Bonjour Harry Cleven, qu’est-ce qui vous a mené au cinéma ?
Au départ, je ne me destinais pas au cinéma. Je suis tombé fou amoureux à l’âge de 19 ans et j’ai complètement lâché les cours pour vivre cette idylle avec une femme plus âgée que moi, à l’époque. Je n’ai pas passé mes examens de dernière année. Depuis petit, je peignais et j’avais dans l’idée de devenir peintre mais ce que je ne savais pas c’est qu’il fallait avoir un CESS pour entrer dans une école d’art, ce que je n’avais pas. J’ai donc cherché une école qui n’en demandait pas et on m’a indiqué le conservatoire de Liège, en art dramatique. Il me restait peu de temps pour m’inscrire, je n’ai pas réfléchi, je me suis présenté en dernière minute avec un extrait de Caligula de Camus et le monologue amoureux de Phèdre de Racine, un peu en dilettante. Je me souvenais car on les avait vus en cours. J’ai récité Phèdre en gueulant, ils m’ont pris pour un fou- sur le moment, ils ont ri et ça m’avait vexé car je ne comprenais pas ce qu’il y avait de drôle -, et c’est exactement la raison pour laquelle j’ai été reçu. Parce que chaque année, il fallait un élève “sage” et un trublion. J’étais le trublion.

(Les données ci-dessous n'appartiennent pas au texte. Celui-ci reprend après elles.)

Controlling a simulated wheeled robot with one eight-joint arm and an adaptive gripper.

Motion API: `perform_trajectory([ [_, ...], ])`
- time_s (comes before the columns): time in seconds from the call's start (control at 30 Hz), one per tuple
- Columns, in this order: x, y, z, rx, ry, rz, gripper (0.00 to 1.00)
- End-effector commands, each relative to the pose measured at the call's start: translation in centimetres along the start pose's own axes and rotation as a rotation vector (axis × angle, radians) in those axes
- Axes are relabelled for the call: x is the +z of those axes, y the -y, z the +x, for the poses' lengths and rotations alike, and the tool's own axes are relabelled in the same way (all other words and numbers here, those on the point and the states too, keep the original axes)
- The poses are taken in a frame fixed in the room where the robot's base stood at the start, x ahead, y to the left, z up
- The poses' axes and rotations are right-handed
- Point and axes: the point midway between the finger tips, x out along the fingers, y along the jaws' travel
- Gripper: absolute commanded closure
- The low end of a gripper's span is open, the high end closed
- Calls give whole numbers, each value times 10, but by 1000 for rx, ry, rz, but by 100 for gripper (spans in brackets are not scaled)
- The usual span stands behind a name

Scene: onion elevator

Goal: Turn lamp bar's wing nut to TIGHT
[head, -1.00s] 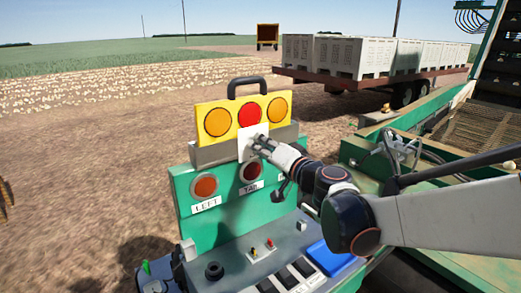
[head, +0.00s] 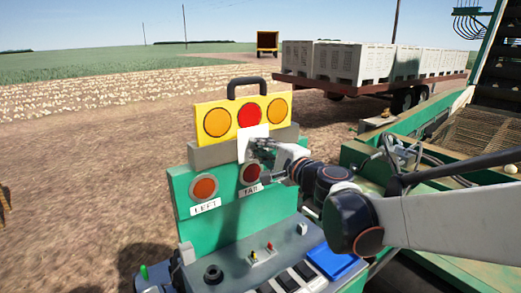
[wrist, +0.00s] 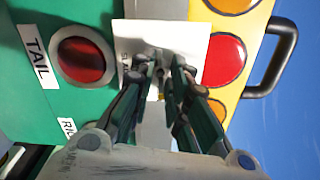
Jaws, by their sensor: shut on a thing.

J’ai pensé que je devais rattraper mon retard, les autres élèves avaient l’air cultivés, d’avoir lu énormément et dans ma famille on ne lisait pas, je n’avais donc pas cette culture-là. Je me suis plongé dans la découverte d’auteurs, que je dévorais, j’étais sérieux et assidu et j’ai vite compris que les autres n’en savaient pas plus que moi. J’ai gardé ce zèle après mes études, j’étais un radical : je ne tolérais pas les retards, les discussions étrangères au travail qu’on faisait, les pauses à rallonge. En fait, ce qui m’intéressait c’était plus l’aspect recherche que celui de présentation devant un public. Mais j’ai définitivement quitté le théâtre car il ne répondait pas à mes attentes, alors je me suis tourné vers le cinéma, d’abord comme acteur. C’est de cette manière que j’ai rencontré Andrzej Zulawski (L’important c’est d’aimer, Possessions). J’ai été très frappé par sa façon de travailler et c’est qui m’a donné l’envie de passer derrière la caméra.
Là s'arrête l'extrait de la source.